Records of robot episodes
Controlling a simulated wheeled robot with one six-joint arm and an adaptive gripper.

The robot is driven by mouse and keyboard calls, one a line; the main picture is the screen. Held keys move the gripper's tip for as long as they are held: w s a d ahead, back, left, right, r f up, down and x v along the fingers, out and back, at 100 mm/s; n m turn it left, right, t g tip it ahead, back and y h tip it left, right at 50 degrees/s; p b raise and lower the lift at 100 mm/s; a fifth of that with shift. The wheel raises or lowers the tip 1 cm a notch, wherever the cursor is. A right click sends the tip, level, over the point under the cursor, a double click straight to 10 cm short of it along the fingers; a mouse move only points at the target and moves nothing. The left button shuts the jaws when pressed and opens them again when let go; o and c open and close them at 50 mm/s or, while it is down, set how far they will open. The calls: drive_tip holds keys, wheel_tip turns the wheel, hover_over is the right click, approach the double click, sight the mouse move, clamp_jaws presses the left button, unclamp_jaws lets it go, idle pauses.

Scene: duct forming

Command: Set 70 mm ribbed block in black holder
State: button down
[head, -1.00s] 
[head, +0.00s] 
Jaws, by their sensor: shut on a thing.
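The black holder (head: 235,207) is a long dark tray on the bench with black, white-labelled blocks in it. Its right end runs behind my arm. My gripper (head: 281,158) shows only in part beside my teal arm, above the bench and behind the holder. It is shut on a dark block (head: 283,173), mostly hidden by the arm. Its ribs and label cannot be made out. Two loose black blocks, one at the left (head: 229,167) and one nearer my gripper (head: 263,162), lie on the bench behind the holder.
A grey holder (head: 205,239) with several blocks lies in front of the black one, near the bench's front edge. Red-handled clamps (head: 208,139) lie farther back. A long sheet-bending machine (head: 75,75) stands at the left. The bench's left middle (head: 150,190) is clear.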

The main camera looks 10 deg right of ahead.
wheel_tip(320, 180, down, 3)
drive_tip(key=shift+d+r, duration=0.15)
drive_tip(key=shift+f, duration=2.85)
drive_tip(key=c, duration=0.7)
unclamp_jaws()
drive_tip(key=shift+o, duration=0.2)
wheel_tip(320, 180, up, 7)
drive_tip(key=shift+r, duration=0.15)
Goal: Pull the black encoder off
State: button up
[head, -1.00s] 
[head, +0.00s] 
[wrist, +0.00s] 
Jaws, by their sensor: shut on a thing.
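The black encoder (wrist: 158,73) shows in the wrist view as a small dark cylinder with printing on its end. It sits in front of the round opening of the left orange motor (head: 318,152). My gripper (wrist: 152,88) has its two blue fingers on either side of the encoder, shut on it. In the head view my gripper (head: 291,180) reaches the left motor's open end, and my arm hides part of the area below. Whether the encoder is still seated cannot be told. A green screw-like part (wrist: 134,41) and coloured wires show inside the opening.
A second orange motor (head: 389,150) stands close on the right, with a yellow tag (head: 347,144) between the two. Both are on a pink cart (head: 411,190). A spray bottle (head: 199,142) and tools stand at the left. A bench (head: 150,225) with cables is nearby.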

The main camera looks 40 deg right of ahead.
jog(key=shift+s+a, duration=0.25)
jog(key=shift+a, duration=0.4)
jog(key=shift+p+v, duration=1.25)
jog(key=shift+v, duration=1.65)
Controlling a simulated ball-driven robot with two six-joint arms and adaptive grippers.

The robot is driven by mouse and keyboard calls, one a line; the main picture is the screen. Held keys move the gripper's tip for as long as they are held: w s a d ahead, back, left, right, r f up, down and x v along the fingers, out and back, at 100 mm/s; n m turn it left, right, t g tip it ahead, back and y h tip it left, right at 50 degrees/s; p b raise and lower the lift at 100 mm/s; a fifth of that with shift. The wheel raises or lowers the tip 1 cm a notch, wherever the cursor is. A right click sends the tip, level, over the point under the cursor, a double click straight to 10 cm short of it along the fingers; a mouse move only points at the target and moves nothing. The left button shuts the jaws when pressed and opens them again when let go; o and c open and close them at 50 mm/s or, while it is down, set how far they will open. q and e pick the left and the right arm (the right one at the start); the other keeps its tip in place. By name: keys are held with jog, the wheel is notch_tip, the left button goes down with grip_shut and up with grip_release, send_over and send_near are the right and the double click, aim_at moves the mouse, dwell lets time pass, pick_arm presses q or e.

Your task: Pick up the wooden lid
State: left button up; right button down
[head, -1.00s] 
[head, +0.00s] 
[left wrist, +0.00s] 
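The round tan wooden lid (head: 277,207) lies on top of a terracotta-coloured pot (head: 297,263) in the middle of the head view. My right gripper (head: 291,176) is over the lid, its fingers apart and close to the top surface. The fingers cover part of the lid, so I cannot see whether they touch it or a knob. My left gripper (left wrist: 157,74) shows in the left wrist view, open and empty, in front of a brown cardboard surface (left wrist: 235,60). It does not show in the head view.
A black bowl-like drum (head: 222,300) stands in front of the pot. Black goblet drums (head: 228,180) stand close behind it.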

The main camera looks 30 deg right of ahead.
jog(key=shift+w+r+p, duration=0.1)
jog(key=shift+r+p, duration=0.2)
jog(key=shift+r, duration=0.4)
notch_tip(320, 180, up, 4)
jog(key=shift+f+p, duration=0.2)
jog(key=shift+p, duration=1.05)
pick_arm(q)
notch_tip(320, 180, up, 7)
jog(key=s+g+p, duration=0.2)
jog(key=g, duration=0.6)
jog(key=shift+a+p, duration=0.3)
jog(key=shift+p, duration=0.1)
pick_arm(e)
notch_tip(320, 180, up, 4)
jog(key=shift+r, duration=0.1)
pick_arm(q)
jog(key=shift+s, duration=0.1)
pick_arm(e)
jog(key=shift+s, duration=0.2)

» AIM OF THE EXERCISE:
Output all of the data again. Match it exactly.

» WRITTEN REPLY:
Controlling a simulated wheeled robot with one six-joint arm and an adaptive gripper.

The robot is driven by mouse and keyboard calls, one a line; the main picture is the screen. Held keys move the gripper's tip for as long as they are held: w s a d ahead, back, left, right, r f up, down and x v along the fingers, out and back, at 100 mm/s; n m turn it left, right, t g tip it ahead, back and y h tip it left, right at 50 degrees/s; p b raise and lower the lift at 100 mm/s; a fifth of that with shift. The wheel raises or lowers the tip 1 cm a notch, wherever the cursor is. A right click sends the tip, level, over the point under the cursor, a double click straight to 10 cm short of it along the fingers; a mouse move only points at the target and moves nothing. The left button shuts the jaws when pressed and opens them again when let go; o and c open and close them at 50 mm/s or, while it is down, set how far they will open. The calls: drive_tip holds keys, wheel_tip turns the wheel, hover_over is the right click, approach the double click, sight the mouse move, clamp_jaws presses the left button, unclamp_jaws lets it go, idle pauses.

Scene: duct forming

Command: Set 70 mm ribbed block in black holder
State: button down
[head, -1.00s] 
[head, +0.00s] 
Jaws, by their sensor: shut on a thing.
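The black holder (head: 235,207) is a long dark tray on the bench with black, white-labelled blocks in it. Its right end runs behind my arm. My gripper (head: 281,158) shows only in part beside my teal arm, above the bench and behind the holder. It is shut on a dark block (head: 283,173), mostly hidden by the arm. Its ribs and label cannot be made out. Two loose black blocks, one at the left (head: 229,167) and one nearer my gripper (head: 263,162), lie on the bench behind the holder.
A grey holder (head: 205,239) with several blocks lies in front of the black one, near the bench's front edge. Red-handled clamps (head: 208,139) lie farther back. A long sheet-bending machine (head: 75,75) stands at the left. The bench's left middle (head: 150,190) is clear.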

The main camera looks 10 deg right of ahead.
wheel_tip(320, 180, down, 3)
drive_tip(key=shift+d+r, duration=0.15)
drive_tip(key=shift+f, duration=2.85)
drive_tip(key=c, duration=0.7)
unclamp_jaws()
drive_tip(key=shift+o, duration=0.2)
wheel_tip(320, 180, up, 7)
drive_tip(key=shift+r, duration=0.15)
Goal: Pull the black encoder off
State: button up
[head, -1.00s] 
[head, +0.00s] 
[wrist, +0.00s] 
Jaws, by their sensor: shut on a thing.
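The black encoder (wrist: 158,73) shows in the wrist view as a small dark cylinder with printing on its end. It sits in front of the round opening of the left orange motor (head: 318,152). My gripper (wrist: 152,88) has its two blue fingers on either side of the encoder, shut on it. In the head view my gripper (head: 291,180) reaches the left motor's open end, and my arm hides part of the area below. Whether the encoder is still seated cannot be told. A green screw-like part (wrist: 134,41) and coloured wires show inside the opening.
A second orange motor (head: 389,150) stands close on the right, with a yellow tag (head: 347,144) between the two. Both are on a pink cart (head: 411,190). A spray bottle (head: 199,142) and tools stand at the left. A bench (head: 150,225) with cables is nearby.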

The main camera looks 40 deg right of ahead.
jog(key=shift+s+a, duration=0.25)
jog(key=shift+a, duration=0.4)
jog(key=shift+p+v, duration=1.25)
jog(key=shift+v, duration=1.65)
Controlling a simulated ball-driven robot with two six-joint arms and adaptive grippers.

The robot is driven by mouse and keyboard calls, one a line; the main picture is the screen. Held keys move the gripper's tip for as long as they are held: w s a d ahead, back, left, right, r f up, down and x v along the fingers, out and back, at 100 mm/s; n m turn it left, right, t g tip it ahead, back and y h tip it left, right at 50 degrees/s; p b raise and lower the lift at 100 mm/s; a fifth of that with shift. The wheel raises or lowers the tip 1 cm a notch, wherever the cursor is. A right click sends the tip, level, over the point under the cursor, a double click straight to 10 cm short of it along the fingers; a mouse move only points at the target and moves nothing. The left button shuts the jaws when pressed and opens them again when let go; o and c open and close them at 50 mm/s or, while it is down, set how far they will open. q and e pick the left and the right arm (the right one at the start); the other keeps its tip in place. By name: keys are held with jog, the wheel is notch_tip, the left button goes down with grip_shut and up with grip_release, send_over and send_near are the right and the double click, aim_at moves the mouse, dwell lets time pass, pick_arm presses q or e.

Your task: Pick up the wooden lid
State: left button up; right button down
[head, -1.00s] 
[head, +0.00s] 
[left wrist, +0.00s] 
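The round tan wooden lid (head: 277,207) lies on top of a terracotta-coloured pot (head: 297,263) in the middle of the head view. My right gripper (head: 291,176) is over the lid, its fingers apart and close to the top surface. The fingers cover part of the lid, so I cannot see whether they touch it or a knob. My left gripper (left wrist: 157,74) shows in the left wrist view, open and empty, in front of a brown cardboard surface (left wrist: 235,60). It does not show in the head view.
A black bowl-like drum (head: 222,300) stands in front of the pot. Black goblet drums (head: 228,180) stand close behind it.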

The main camera looks 30 deg right of ahead.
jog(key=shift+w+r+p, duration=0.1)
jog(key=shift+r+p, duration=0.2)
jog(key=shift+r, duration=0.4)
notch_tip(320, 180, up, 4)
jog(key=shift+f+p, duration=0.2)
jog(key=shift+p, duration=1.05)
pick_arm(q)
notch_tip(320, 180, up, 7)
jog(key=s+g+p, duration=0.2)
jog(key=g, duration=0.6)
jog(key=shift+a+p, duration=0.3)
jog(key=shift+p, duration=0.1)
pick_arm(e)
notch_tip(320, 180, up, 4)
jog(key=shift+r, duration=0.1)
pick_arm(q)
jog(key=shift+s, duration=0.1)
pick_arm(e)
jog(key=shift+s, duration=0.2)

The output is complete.